Die sächsische Linksfraktion wird erst im Januar entscheiden, wie sie auf die Blockade von CDU und AfD im Landtag bei der Besetzung des Beirats für das sächsische Abschiebegefängnis reagiert. Einerseits sei man »an einem arbeitsfähigen Beirat interessiert«, sagte die Leipziger Abgeordnete Juliane Nagel. Zugleich dürfe es aber »nicht sein, dass Schwarz-Blau Kritiker*innen der Abschiebepolitik aus der Kontrolle darüber ausschließen will, ob dort Menschenrechte respektiert oder verletzt werden«, sagte sie.

Nagel, die in ihrer Fraktion Sprecherin für Flüchtlings- und Migrationspolitik ist, war von dieser für den Beirat nominiert worden. Dem neunköpfigen Gremium gehören drei Abgeordnete des Landtags an. Zwei stellt die CDU; der dritte Sitz steht der LINKEN als größter Oppositionsfraktion zu. Im Präsidium des Landtags hatten aber Vertreter von CDU und AfD die Ernennung Nagels verhindert.

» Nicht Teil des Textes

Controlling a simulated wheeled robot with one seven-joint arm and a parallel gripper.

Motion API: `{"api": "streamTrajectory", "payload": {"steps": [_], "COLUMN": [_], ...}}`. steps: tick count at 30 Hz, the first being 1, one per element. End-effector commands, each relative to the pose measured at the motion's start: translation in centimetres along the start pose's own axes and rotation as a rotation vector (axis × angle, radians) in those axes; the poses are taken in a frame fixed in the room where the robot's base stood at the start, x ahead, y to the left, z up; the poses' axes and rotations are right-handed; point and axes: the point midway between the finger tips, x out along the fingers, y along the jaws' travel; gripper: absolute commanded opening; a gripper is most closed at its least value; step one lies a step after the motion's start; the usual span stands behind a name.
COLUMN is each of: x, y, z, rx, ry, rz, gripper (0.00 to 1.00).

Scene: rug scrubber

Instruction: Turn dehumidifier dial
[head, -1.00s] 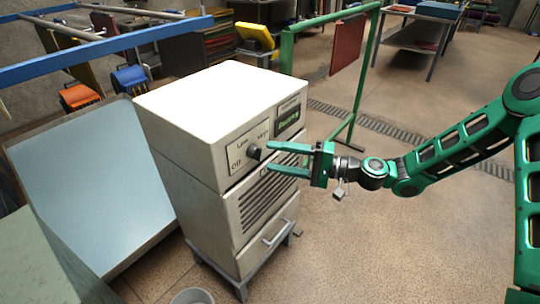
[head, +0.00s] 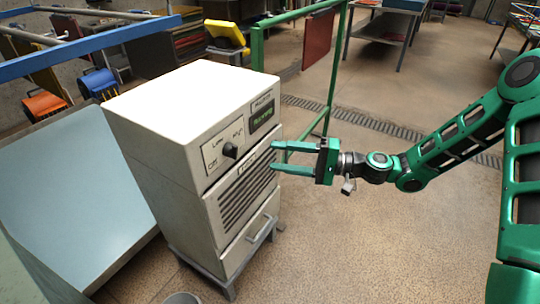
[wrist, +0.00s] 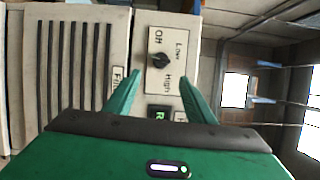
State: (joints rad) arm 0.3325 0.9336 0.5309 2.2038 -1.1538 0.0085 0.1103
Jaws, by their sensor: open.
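The white dehumidifier (head: 165,140) stands upright on a low grey frame in the head view. Its black dial (head: 230,150) sits on a panel marked Off, Low and High on the upper front. The dial also shows in the wrist view (wrist: 160,61), its pointer near Off or Low; I cannot tell exactly. My green gripper (head: 274,157) is open and empty, to the right of the dial in the head view. In the wrist view my gripper (wrist: 156,85) has its fingers apart, with the dial beyond and between their tips, apart from them.
A green display (head: 262,115) is beside the dial panel, and a vent grille (head: 246,188) is below it. A pale blue sloped panel (head: 75,200) stands left. A green post frame (head: 335,70) stands behind.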

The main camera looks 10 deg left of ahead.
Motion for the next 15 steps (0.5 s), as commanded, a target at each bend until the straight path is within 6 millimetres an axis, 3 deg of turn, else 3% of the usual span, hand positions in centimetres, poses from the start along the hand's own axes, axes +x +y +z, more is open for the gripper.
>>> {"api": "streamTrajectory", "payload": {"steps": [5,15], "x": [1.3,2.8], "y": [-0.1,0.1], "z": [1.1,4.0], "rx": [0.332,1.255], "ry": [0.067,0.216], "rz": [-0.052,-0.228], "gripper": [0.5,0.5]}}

Zur Begründung wurde auf ihr Engagement in der linksalternativen Szene verwiesen. Stephan Meyer, der parlamentarische Geschäftsführer der CDU-Fraktion, hatte in einem Tweet geschrieben, wer »in gesetzlich legitimierten Gremien wirken möchte«, müsse auch »treu zu Verfassung und Rechtsstaat stehen«. Er fügte hinzu, Gewaltaufrufe und »pauschale Ablehnung von Abschiebungen« seien für die CDU inakzeptabel. AfD-Fraktionschef Jörg Urban unterstellte Nagel, sie wirke aktiv in der »gewaltausübenden Antifa« mit.

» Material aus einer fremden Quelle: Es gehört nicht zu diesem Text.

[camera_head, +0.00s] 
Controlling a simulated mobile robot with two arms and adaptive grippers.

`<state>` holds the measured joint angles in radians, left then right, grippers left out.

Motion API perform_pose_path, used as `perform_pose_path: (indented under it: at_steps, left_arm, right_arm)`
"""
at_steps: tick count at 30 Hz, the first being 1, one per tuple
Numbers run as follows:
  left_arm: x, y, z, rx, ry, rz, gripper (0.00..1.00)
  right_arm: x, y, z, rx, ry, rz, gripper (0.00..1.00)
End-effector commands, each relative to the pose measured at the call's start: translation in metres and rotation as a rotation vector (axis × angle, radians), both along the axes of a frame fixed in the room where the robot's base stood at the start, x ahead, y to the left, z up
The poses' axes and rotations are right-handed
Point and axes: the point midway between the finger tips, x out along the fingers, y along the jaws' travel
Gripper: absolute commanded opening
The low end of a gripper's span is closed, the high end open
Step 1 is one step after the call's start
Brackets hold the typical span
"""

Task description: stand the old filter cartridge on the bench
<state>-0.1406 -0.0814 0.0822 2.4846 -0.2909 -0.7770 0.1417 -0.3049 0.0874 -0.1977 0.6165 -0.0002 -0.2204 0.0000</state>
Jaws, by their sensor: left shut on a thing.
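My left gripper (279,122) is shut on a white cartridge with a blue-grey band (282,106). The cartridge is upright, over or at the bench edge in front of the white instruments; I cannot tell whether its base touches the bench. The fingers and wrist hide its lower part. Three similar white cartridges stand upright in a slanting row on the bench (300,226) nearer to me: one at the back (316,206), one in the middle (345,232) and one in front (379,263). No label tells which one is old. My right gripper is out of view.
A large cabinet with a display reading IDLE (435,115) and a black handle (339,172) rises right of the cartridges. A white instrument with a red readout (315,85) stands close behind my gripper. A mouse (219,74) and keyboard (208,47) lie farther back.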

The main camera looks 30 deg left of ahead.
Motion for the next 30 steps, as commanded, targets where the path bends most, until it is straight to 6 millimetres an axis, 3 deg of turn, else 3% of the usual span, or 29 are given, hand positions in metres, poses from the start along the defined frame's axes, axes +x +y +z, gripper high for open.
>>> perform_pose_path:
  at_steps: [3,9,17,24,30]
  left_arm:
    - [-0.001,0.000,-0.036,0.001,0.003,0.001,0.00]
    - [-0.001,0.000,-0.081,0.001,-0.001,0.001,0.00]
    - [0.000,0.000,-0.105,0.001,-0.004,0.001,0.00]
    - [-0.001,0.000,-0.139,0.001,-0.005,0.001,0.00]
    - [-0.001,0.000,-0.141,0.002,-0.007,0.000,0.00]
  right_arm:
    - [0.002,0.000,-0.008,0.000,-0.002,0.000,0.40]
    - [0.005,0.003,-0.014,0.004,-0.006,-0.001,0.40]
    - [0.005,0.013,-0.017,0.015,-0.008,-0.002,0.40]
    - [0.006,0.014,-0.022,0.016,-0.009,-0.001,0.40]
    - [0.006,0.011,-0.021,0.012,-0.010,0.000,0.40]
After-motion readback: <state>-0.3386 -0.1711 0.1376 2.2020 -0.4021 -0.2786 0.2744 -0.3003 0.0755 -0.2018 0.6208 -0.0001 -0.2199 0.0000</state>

Ihre Fraktion hatte die Personalie verteidigt. Man lasse sich von der CDU nicht vorschreiben, wen man für das Gremium vorschlage, erklärte Fraktionschef Rico Gebhardt, der Nagel als »fachlich anerkannt, menschlich integer und demokratisch legitimiert« lobte. Die aus der Luft gegriffenen pauschalen Anwürfe der CDU nannte er »eine Frechheit«. Im Beirat dürften nicht nur Personen sitzen, die »den Abschiebeknast bejubeln«. Auch der sächsische Flüchtlingsrat betonte, Nagel sei eine »fähige und sachsenweit vernetzte Sachpolitikerin«. Ob die Fraktion an ihrer Nominierung festhalte, sei allerdings deren »autonome Entscheidung«.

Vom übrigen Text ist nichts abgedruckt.